Begin DATA PROVIDED
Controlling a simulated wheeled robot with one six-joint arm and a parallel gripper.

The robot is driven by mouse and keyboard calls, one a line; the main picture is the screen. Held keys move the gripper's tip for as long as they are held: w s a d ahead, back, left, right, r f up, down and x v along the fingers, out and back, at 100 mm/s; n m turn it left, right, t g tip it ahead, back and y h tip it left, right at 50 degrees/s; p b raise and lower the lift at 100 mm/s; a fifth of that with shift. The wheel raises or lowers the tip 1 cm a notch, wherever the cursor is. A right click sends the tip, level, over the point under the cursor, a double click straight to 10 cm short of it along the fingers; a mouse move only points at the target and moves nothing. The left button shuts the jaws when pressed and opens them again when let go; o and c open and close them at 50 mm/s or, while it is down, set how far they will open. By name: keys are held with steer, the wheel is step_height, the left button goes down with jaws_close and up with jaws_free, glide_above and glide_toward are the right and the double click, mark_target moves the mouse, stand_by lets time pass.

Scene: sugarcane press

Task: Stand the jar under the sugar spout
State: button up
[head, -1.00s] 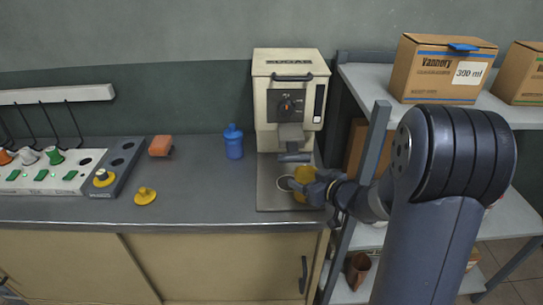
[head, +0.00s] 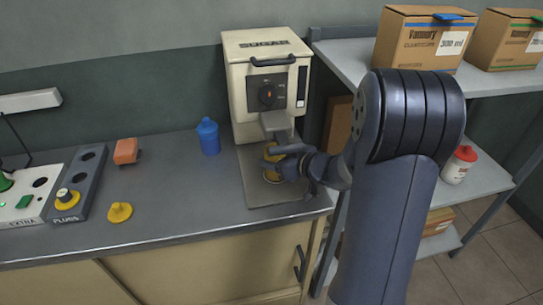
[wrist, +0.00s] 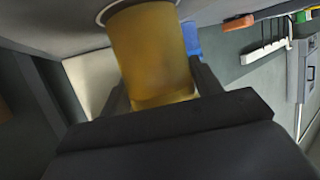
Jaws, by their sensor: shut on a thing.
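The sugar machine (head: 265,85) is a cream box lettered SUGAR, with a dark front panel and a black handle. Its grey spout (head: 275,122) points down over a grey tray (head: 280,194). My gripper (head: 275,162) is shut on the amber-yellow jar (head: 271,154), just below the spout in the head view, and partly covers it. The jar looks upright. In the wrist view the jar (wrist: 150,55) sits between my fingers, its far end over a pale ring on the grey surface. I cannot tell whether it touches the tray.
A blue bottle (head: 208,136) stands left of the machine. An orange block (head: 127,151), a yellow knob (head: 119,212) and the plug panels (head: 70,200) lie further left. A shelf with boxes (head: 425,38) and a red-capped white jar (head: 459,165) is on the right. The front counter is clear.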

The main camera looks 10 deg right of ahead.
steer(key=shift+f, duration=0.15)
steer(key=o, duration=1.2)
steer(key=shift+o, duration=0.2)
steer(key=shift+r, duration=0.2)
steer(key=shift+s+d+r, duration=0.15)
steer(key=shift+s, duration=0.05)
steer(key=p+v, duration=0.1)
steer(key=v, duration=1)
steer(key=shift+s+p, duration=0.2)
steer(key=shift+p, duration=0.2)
End DATA PROVIDED
### WORK TO COMPLETE
Every line is to be duplicated exactly, though pictures stay out.

### CORRECT ANSWER
Controlling a simulated wheeled robot with one six-joint arm and a parallel gripper.

The robot is driven by mouse and keyboard calls, one a line; the main picture is the screen. Held keys move the gripper's tip for as long as they are held: w s a d ahead, back, left, right, r f up, down and x v along the fingers, out and back, at 100 mm/s; n m turn it left, right, t g tip it ahead, back and y h tip it left, right at 50 degrees/s; p b raise and lower the lift at 100 mm/s; a fifth of that with shift. The wheel raises or lowers the tip 1 cm a notch, wherever the cursor is. A right click sends the tip, level, over the point under the cursor, a double click straight to 10 cm short of it along the fingers; a mouse move only points at the target and moves nothing. The left button shuts the jaws when pressed and opens them again when let go; o and c open and close them at 50 mm/s or, while it is down, set how far they will open. By name: keys are held with steer, the wheel is step_height, the left button goes down with jaws_close and up with jaws_free, glide_above and glide_toward are the right and the double click, mark_target moves the mouse, stand_by lets time pass.

Scene: sugarcane press

Task: Stand the jar under the sugar spout
State: button up
[head, -1.00s] 
[head, +0.00s] 
[wrist, +0.00s] 
Jaws, by their sensor: shut on a thing.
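The sugar machine (head: 265,85) is a cream box lettered SUGAR, with a dark front panel and a black handle. Its grey spout (head: 275,122) points down over a grey tray (head: 280,194). My gripper (head: 275,162) is shut on the amber-yellow jar (head: 271,154), just below the spout in the head view, and partly covers it. The jar looks upright. In the wrist view the jar (wrist: 150,55) sits between my fingers, its far end over a pale ring on the grey surface. I cannot tell whether it touches the tray.
A blue bottle (head: 208,136) stands left of the machine. An orange block (head: 127,151), a yellow knob (head: 119,212) and the plug panels (head: 70,200) lie further left. A shelf with boxes (head: 425,38) and a red-capped white jar (head: 459,165) is on the right. The front counter is clear.

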The main camera looks 10 deg right of ahead.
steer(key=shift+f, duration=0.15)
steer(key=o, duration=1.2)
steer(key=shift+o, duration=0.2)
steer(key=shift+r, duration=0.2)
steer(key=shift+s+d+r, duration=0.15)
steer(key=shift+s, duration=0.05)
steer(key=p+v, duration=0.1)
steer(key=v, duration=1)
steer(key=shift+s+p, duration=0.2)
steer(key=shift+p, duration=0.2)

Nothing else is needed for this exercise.